Tomahawk, WI 10/21/2013 (BasicsMedia) – Baker Hughes Incorporated (NYSE:BHI), with a market cap of $24.61 billion, offers its services and products in the oilfield industry. BHI’s operations are spread in more than 80 countries worldwide. As an oilfield services company, it is the third largest in the globe. When it recently posted its third quarter financial results, I noticed that there had been a 22% increase in quarterly profits. The market has responded to this news with a lot of excitement. Investors are interested in finding out whether this massive increase in profit has a long-term outlook or not.

Reasons for BHI’s Better Than Expected Results

The single reason that BHI has issued for its remarkable levels of profitability during the third quarter of 2013, is the strong international drilling activities. This activity is quite intense in regions such as Africa and the Middle East. The strong international drilling activities cited by BHI, have helped the company enjoy net income of $341 million. The third quarter profits for 2013 are much higher than what the company reported for the same quarter in 2012, $279 million. The company’s revenue in the third quarter of 2013 has risen by 8% to $5.79 billion.

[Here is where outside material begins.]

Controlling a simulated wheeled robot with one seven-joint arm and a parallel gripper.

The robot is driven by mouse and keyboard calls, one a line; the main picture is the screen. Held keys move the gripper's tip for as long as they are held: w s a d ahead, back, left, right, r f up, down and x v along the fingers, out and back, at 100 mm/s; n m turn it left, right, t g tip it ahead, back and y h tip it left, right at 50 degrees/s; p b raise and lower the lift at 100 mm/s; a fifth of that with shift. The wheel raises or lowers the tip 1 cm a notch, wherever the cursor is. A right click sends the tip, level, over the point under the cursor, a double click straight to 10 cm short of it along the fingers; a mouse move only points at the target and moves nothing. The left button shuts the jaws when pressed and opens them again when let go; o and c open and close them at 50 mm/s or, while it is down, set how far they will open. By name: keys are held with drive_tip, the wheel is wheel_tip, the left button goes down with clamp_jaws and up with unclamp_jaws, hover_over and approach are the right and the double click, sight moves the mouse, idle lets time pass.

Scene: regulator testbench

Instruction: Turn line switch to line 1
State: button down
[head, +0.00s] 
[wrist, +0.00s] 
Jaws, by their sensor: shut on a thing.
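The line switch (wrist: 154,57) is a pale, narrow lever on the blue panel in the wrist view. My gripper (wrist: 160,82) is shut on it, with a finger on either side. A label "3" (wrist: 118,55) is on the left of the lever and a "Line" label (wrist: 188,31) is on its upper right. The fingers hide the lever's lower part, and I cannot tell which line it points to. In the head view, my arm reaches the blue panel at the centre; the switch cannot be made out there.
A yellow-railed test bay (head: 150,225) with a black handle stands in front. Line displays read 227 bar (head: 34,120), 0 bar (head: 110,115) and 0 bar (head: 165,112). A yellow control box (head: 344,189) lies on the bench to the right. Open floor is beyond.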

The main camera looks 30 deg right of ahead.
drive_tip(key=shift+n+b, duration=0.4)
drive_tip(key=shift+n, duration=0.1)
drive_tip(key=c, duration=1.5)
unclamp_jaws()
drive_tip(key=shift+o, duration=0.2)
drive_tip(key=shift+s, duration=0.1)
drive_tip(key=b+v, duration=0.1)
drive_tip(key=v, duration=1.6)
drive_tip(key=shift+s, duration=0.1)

A close look at the financial results announced by BHI indicates that they were better than what Wall Street analysts had predicted. Last year the company’s revenue was $5.35 billion during such a time as this. This year, the revenue has improved to $5.79 billion, signifying an increase of 8%.  I believe this figure could have been much higher if not for the restructuring work currently going on in Latin America. If not for the restructuring, BHI’s adjusted profits of $358 million, higher than the $322 million posted last year, could have been better.

Wall Street analysts expected BHI to raise $5.77 billion in revenue, compared to the actual amount of $5.79 billion. Whenever a company reports better than expected results, its shares gain considerably in the market. The company earned record revenue and showed string growth where earnings are concerned. The future prospects are quite solid and I think the company will move forward in terms of seeing its revenue and net income growing substantially. BHI saw a sequential margin increase in the four geographic segments where its operations are located.

BHI Owns the Technology and Expertise to Withstand Complexities

Oil and natural gas production, continues to grow in complexity, but this has not affected BHI. All the complexities of oil and natural gas operation fit perfectly with BHI’s strength in reservoir expertise and technology. The company has benefited a great deal from its Canadian operations, which have been quite strong in the third quarter of 2013. The onset of summer, helped BHI’s Canadian operations since the ground is now drier. The company’s revenue from Asian Pacific and Middle East regions increased by about 8% during this quarter.

The company’s shares have risen by about 5% in the last three months, and I expect this to continue now that its latest quarterly financial results are better than what analysts expected. Since the largest oilfield services company in the world, Schlumberger Ltd, also reported better results than what analysts expected, and this seems to be the norm in the industry, BHI’s profitability could be long-term.